─── MATERIAL SUPPLIED

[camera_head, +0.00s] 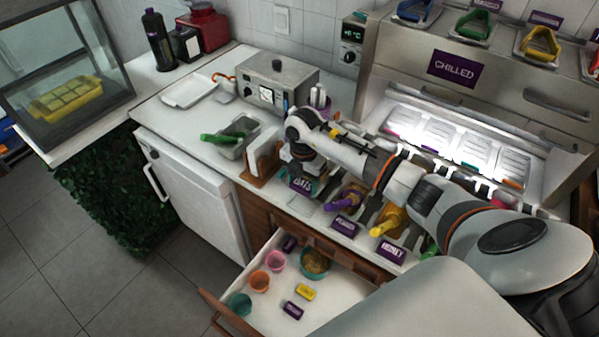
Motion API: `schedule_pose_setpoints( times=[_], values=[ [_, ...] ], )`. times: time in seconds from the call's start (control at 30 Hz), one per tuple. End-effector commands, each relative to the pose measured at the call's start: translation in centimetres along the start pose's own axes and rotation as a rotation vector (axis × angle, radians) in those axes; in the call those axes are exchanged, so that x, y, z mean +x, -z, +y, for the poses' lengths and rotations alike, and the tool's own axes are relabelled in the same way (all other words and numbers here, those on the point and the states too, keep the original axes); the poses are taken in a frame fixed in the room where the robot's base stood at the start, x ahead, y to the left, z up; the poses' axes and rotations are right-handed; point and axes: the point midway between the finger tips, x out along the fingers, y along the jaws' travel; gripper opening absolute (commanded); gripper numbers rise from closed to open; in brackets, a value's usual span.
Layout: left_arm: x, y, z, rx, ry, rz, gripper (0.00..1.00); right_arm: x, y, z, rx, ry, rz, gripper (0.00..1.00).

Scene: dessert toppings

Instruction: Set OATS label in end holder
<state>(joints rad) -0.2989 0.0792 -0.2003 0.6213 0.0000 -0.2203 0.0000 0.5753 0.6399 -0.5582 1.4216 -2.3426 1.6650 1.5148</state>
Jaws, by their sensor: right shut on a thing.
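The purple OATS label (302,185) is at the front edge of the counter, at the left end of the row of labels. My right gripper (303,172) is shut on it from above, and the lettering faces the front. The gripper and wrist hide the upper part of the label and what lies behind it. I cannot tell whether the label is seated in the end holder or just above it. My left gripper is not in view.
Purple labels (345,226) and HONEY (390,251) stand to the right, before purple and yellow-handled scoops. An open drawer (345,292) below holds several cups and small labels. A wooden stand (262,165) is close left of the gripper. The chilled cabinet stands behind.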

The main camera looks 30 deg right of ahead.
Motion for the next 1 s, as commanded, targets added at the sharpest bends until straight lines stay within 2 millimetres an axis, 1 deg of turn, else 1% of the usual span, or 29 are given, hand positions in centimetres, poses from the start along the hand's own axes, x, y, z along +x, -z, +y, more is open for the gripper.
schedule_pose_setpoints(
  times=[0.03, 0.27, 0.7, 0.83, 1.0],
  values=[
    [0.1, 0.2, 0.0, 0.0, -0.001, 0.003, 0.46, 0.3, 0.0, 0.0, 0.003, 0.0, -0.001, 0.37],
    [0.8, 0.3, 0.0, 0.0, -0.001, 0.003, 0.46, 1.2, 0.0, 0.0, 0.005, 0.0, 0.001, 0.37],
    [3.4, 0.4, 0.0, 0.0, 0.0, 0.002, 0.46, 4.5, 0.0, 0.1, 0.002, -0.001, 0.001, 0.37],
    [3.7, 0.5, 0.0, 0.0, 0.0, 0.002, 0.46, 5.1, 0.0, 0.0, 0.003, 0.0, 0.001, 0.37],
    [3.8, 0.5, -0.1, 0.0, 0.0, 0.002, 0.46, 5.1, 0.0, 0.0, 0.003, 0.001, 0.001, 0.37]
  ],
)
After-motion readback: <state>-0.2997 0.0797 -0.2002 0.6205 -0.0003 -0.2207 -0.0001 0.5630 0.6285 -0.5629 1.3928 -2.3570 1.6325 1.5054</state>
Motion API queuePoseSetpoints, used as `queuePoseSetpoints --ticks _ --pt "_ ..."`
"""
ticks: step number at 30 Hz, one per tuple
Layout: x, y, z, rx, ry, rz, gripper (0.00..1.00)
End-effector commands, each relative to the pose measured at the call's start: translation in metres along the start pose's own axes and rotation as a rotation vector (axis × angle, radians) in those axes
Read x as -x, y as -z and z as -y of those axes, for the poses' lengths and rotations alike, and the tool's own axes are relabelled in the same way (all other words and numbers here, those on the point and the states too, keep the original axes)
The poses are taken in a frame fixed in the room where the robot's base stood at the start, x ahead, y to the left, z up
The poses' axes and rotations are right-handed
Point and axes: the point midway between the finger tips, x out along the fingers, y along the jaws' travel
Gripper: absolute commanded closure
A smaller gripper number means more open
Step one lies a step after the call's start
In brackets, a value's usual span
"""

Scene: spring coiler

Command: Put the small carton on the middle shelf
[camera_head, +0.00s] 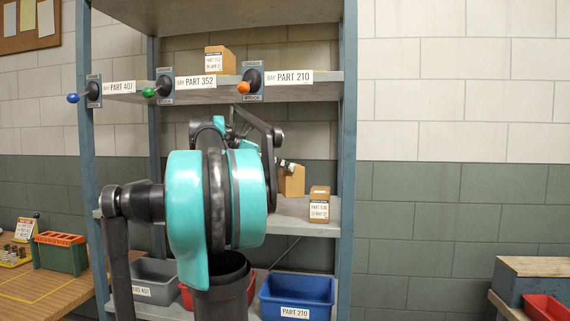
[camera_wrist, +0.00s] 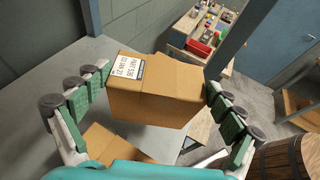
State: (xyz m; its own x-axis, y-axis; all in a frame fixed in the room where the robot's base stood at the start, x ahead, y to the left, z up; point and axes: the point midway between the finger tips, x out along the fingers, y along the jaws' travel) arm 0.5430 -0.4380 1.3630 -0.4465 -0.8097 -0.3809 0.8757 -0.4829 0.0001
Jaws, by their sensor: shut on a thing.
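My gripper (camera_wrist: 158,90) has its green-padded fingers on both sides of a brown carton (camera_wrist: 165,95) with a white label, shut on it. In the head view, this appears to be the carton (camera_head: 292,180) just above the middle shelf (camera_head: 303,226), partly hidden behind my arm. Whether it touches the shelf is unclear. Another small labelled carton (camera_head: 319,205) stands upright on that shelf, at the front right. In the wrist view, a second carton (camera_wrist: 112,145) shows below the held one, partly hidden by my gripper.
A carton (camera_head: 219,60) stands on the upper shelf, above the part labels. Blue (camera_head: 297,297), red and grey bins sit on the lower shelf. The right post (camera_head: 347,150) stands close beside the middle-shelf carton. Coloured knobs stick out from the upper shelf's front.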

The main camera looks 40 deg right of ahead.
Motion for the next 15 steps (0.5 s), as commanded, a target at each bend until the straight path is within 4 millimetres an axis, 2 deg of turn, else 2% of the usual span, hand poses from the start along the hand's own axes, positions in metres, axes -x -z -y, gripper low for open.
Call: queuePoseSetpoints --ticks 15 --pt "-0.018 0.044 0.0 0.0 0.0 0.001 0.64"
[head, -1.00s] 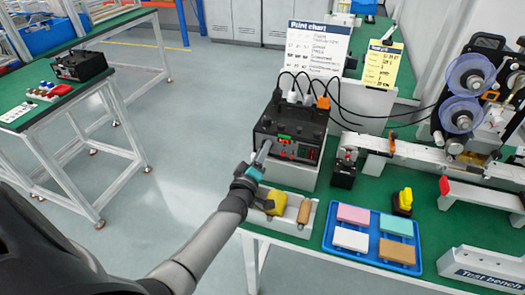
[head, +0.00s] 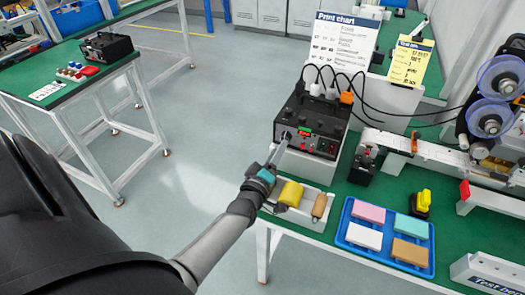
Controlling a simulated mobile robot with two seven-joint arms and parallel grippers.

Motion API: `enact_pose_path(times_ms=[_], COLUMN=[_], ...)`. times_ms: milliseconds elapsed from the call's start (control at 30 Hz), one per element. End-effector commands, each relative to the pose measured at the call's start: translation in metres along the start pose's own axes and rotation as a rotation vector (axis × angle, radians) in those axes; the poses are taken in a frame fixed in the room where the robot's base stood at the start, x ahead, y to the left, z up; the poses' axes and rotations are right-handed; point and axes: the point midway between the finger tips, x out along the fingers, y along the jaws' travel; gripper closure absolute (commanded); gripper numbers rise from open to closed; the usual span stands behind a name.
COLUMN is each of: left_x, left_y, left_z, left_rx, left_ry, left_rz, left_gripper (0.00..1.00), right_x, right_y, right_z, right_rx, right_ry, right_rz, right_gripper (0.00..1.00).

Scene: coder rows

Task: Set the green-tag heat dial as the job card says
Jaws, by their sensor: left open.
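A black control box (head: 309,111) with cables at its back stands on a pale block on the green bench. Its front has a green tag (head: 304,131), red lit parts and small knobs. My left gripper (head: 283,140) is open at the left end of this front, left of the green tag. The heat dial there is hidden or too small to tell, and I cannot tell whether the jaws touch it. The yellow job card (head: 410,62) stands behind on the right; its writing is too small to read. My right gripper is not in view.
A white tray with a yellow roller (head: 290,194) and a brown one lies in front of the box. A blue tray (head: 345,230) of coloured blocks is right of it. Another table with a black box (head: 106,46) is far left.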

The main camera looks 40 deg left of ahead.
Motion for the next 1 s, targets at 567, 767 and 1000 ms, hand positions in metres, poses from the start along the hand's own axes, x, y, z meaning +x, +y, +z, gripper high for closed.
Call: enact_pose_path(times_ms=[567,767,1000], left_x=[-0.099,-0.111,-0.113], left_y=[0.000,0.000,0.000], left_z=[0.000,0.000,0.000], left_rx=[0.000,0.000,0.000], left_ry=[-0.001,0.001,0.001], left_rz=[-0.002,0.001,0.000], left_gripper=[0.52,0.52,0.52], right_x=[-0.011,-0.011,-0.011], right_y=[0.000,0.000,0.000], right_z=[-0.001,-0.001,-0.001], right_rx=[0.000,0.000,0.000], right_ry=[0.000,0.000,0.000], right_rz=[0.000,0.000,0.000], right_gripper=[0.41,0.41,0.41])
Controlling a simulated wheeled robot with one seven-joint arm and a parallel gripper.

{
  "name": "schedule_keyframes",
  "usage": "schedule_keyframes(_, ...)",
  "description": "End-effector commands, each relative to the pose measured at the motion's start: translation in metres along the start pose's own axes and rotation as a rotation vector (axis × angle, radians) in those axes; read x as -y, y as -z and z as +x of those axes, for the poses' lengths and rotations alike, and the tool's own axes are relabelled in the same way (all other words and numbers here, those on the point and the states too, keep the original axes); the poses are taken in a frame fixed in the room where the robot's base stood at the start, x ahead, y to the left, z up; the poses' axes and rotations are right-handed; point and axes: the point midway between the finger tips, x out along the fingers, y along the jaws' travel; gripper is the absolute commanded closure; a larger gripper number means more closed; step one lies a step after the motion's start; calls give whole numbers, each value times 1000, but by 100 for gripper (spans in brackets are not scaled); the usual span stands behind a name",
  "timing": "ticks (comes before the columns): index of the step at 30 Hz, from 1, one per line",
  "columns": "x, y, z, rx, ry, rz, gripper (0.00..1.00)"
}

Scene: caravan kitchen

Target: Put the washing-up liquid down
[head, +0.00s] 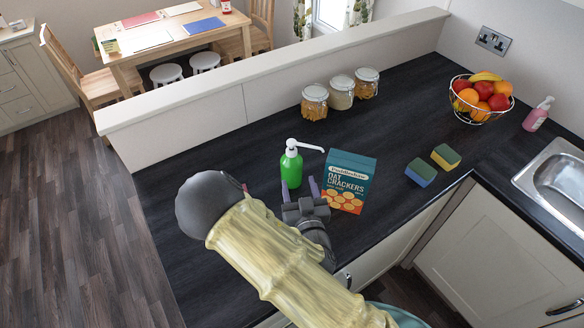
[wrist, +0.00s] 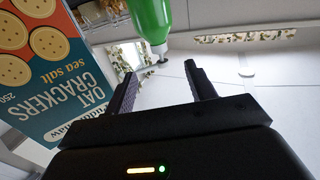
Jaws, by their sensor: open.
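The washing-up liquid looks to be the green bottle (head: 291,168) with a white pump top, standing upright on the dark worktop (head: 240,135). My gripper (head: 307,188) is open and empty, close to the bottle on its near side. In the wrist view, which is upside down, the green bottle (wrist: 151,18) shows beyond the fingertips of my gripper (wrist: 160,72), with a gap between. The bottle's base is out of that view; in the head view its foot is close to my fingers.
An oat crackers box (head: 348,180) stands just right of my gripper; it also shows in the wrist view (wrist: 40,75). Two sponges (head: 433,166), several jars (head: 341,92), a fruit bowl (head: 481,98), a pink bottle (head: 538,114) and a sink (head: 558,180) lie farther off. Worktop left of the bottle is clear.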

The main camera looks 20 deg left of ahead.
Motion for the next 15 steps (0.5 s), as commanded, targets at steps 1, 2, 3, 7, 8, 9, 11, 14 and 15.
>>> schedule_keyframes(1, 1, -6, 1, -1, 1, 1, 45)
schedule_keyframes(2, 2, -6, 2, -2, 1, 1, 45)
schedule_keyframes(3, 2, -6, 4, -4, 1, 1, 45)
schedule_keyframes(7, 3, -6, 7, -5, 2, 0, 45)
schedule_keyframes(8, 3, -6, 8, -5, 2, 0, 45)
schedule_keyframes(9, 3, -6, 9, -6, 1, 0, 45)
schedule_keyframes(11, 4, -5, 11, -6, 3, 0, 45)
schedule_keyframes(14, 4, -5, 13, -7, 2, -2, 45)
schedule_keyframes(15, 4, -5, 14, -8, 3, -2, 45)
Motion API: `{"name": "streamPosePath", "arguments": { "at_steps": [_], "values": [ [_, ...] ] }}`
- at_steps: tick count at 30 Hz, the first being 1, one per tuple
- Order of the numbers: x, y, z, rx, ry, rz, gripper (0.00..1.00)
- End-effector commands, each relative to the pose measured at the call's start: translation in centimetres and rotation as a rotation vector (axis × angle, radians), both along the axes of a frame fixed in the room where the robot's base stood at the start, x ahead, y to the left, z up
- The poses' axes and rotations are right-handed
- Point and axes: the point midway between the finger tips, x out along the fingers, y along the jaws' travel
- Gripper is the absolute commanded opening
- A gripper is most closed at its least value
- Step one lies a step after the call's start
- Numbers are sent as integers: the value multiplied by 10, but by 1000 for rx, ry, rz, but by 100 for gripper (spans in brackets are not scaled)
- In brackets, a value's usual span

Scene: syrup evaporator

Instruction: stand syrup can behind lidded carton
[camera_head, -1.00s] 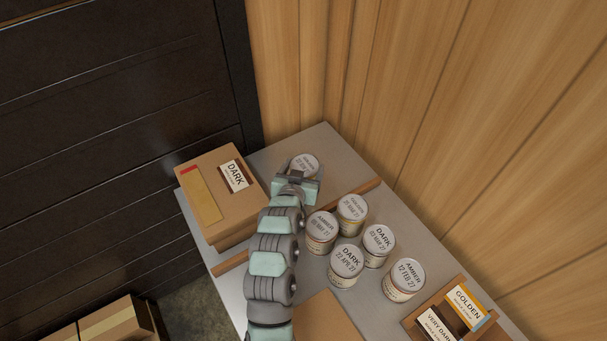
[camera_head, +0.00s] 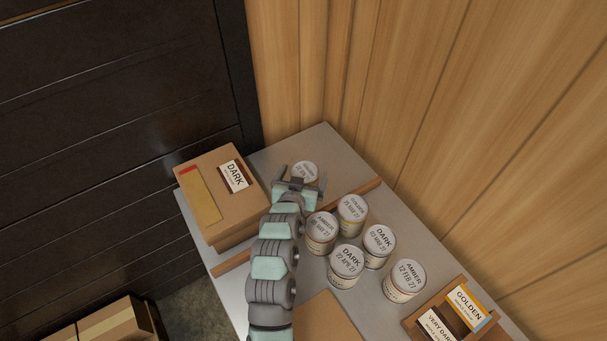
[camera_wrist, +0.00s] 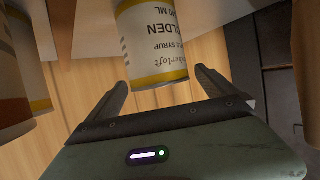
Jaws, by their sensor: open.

──────

*WHAT THE EXERCISE ASKS:*
Leave the pictures out and reproduce exactly the lines from the top of the listing above through the line with "The main camera looks 30 deg right of ahead.".

*SOLUTION TO THIS TASK:*
[camera_head, +0.00s] 
Motion API: `schedule_pose_setpoints( times=[_], values=[ [_, ...] ], )`. times: time in seconds from the call's start (control at 30 Hz), one per tuple. End-effector commands, each relative to the pose measured at the call's start: translation in centimetres along the start pose's own axes and rotation as a rotation vector (axis × angle, radians) in those axes; in the call those axes are exchanged, so that x, y, z mean +x, -z, +y, for the poses' lengths and rotations alike, and the tool's own axes are relabelled in the same way (all other words and numbers here, those on the point and the states too, keep the original axes); the poses are taken in a frame fixed in the room where the robot's base stood at the start, x ahead, y to the left, z up; the poses' axes and rotations are right-handed; point and axes: the point midway between the finger tips, x out along the fingers, y along the jaws' travel; gripper opening absolute (commanded); gripper numbers rise from closed to open; in brackets, a value's usual span.
Layout: left_arm: x, y, z, rx, ry, rz, gripper (0.00..1.00); right_arm: x, y, z, rx, ry, rz, gripper (0.00..1.00).

Scene: dessert toppings

Instruction: Set OATS label in end holder
<state>(joints rad) -0.2989 0.0792 -0.2003 0.6213 0.0000 -0.2203 0.0000 0.5753 0.6399 -0.5582 1.4216 -2.3426 1.6650 1.5148</state>
Jaws, by their sensor: right shut on a thing.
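The purple OATS label (302,185) is at the front edge of the counter, at the left end of the row of labels. My right gripper (303,172) is shut on it from above, and the lettering faces the front. The gripper and wrist hide the upper part of the label and what lies behind it. I cannot tell whether the label is seated in the end holder or just above it. My left gripper is not in view.
Purple labels (345,226) and HONEY (390,251) stand to the right, before purple and yellow-handled scoops. An open drawer (345,292) below holds several cups and small labels. A wooden stand (262,165) is close left of the gripper. The chilled cabinet stands behind.

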The main camera looks 30 deg right of ahead.

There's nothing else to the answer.